Written problem: Return the lines below that carry the word "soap".

Information shown:
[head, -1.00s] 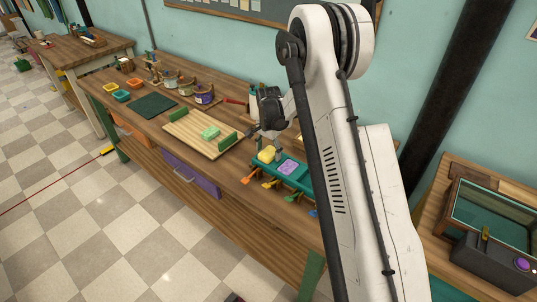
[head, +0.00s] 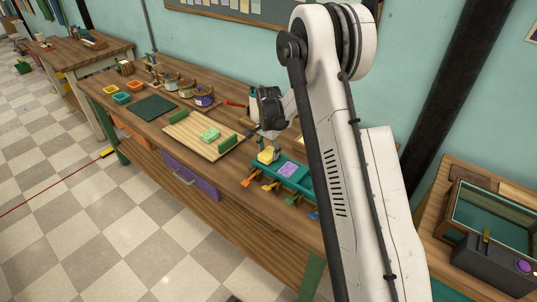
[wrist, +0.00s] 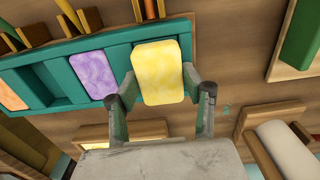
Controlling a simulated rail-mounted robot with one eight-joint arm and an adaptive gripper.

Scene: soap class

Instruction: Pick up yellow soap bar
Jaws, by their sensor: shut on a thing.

Answer for the task:
Scene: soap class
Instruction: Pick up yellow soap bar

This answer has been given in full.